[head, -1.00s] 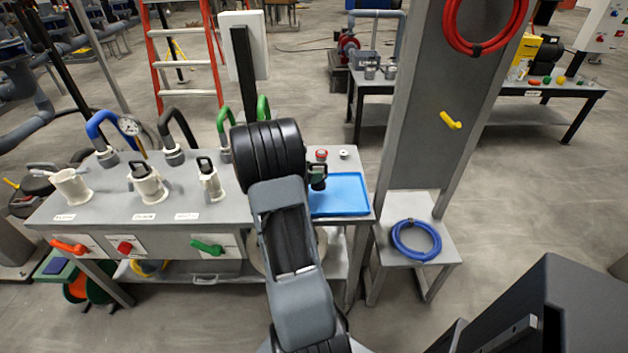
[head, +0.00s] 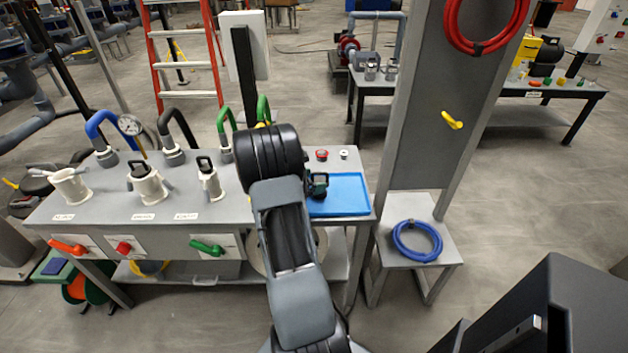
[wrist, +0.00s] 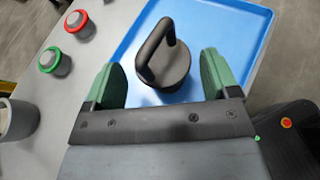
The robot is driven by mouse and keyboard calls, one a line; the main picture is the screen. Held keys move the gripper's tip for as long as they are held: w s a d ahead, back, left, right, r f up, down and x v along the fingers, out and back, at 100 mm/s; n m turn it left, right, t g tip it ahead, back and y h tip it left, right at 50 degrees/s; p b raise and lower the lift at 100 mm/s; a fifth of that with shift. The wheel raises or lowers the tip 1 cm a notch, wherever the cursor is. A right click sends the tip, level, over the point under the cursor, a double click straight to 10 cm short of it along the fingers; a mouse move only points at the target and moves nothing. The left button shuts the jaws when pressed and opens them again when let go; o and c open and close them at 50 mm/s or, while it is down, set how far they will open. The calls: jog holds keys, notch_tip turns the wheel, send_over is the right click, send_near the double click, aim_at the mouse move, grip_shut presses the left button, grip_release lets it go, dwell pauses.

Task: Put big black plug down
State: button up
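The big black plug (wrist: 166,68), a round dark body with a looped handle, stands on the blue tray (wrist: 225,22) in the wrist view. My gripper (wrist: 160,62) is open, with one green finger on each side of the plug and a visible gap at both sides. In the head view, the dark gripper end (head: 318,186) shows low over the left part of the blue tray (head: 350,205). My forearm hides part of the tray's left side there, and the plug is hard to make out from the fingers.
White sockets with black-handled fittings (head: 147,184) (head: 209,179) stand left on the grey bench (head: 110,205). Red (wrist: 78,24) and green (wrist: 54,61) ringed buttons or caps lie left of the tray. A grey post (head: 425,110) rises at the right. The tray's right part is free.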

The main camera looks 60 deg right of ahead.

***

Problem statement - Output the data exactly. Pictures don't belong in the result.

Written response -
[head, -1.00s] 
[head, +0.00s] 
[wrist, +0.00s] 
The robot is driven by mouse and keyboard calls, one a line; the main picture is the screen. Held keys move the gripper's tip for as long as they are held: w s a d ahead, back, left, right, r f up, down and x v along the fingers, out and back, at 100 mm/s; n m turn it left, right, t g tip it ahead, back and y h tip it left, right at 50 degrees/s; p b raise and lower the lift at 100 mm/s; a fifth of that with shift. The wheel raises or lowers the tip 1 cm a notch, wherever the cursor is. A right click sends the tip, level, over the point under the cursor, a double click straight to 10 cm short of it along the fingers; a mouse move only points at the target and moves nothing. The left button shuts the jaws when pressed and opens them again when let go; o and c open and close them at 50 mm/s or, while it is down, set how far they will open. The calls: jog holds keys, notch_tip turns the wheel, send_over is the right click, send_near the double click, aim_at the mouse move, grip_shut presses the left button, grip_release lets it go, dwell pauses.

Task: Put big black plug down
State: button up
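The big black plug (wrist: 166,68), a round dark body with a looped handle, stands on the blue tray (wrist: 225,22) in the wrist view. My gripper (wrist: 160,62) is open, with one green finger on each side of the plug and a visible gap at both sides. In the head view, the dark gripper end (head: 318,186) shows low over the left part of the blue tray (head: 350,205). My forearm hides part of the tray's left side there, and the plug is hard to make out from the fingers.
White sockets with black-handled fittings (head: 147,184) (head: 209,179) stand left on the grey bench (head: 110,205). Red (wrist: 78,24) and green (wrist: 54,61) ringed buttons or caps lie left of the tray. A grey post (head: 425,110) rises at the right. The tray's right part is free.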

The main camera looks 60 deg right of ahead.

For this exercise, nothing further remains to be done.